[Problem description]: Reproduce nothing but the lines from the start of the material through the line that includes "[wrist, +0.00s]", both ends included, and omit every picture.

[Dataset extract]:
+-------+
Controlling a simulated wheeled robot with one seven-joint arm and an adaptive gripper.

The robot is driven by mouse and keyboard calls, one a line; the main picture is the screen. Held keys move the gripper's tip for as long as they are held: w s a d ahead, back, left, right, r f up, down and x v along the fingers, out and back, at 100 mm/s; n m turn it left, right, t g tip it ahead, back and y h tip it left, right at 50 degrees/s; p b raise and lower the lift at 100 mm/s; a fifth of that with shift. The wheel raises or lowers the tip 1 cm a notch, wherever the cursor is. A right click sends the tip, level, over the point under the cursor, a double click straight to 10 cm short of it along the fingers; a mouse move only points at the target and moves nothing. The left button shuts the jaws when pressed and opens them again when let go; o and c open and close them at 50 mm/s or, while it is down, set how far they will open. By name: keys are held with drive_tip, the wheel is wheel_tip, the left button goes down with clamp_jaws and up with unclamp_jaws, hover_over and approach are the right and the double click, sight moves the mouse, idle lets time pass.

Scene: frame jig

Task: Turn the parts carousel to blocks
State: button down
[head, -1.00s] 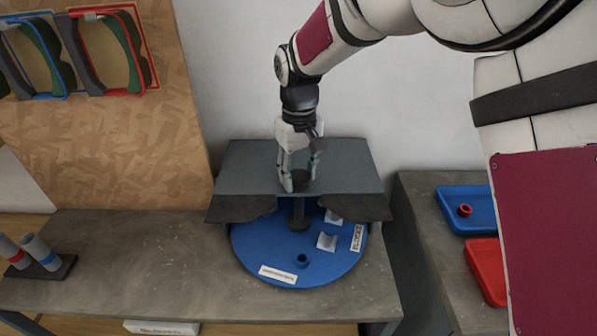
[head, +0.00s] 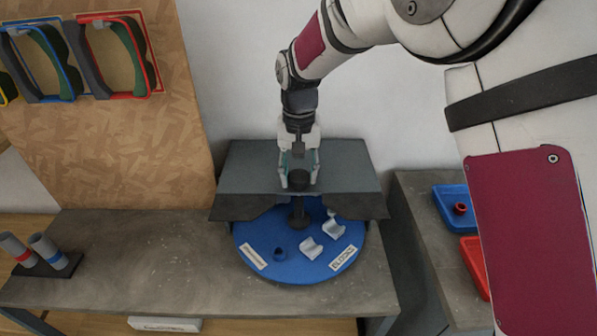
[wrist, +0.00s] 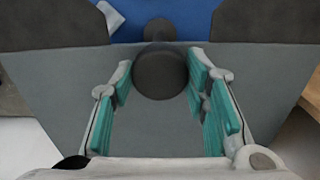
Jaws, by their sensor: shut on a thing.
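The parts carousel is a round blue turntable (head: 290,268) on the bench, its back half under a grey cover (head: 345,178). A white label that seems to read BLOCKS (head: 343,258) lies at its front right. Another label (head: 254,257), too small to read, lies at its front left. A dark post with a black knob (head: 299,180) rises from its middle, and the knob also shows in the wrist view (wrist: 161,73). My gripper (head: 299,182) points down at the knob and is shut on it, with a teal-padded finger on either side.
Two white cradle-like pieces (head: 311,248) and a small dark blue ring (head: 279,252) sit on the turntable. Grey tubes (head: 45,248) stand in a holder at the left. A blue tray (head: 449,205) and a red tray lie on the right bench. The bench's left middle is clear.

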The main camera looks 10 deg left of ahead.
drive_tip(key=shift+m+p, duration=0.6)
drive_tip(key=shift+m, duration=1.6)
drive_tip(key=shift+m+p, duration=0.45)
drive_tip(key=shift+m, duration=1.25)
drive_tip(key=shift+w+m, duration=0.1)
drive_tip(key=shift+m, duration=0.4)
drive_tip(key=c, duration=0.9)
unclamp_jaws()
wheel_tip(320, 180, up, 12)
+-------+
[Task output]:
Controlling a simulated wheeled robot with one seven-joint arm and an adaptive gripper.

The robot is driven by mouse and keyboard calls, one a line; the main picture is the screen. Held keys move the gripper's tip for as long as they are held: w s a d ahead, back, left, right, r f up, down and x v along the fingers, out and back, at 100 mm/s; n m turn it left, right, t g tip it ahead, back and y h tip it left, right at 50 degrees/s; p b raise and lower the lift at 100 mm/s; a fifth of that with shift. The wheel raises or lowers the tip 1 cm a notch, wherever the cursor is. A right click sends the tip, level, over the point under the cursor, a double click straight to 10 cm short of it along the fingers; a mouse move only points at the target and moves nothing. The left button shuts the jaws when pressed and opens them again when let go; o and c open and close them at 50 mm/s or, while it is down, set how far they will open. By name: keys are held with drive_tip, the wheel is wheel_tip, the left button goes down with clamp_jaws and up with unclamp_jaws, hover_over and approach are the right and the double click, sight moves the mouse, idle lets time pass.

Scene: frame jig

Task: Turn the parts carousel to blocks
State: button down
[head, -1.00s] 
[head, +0.00s] 
[wrist, +0.00s] 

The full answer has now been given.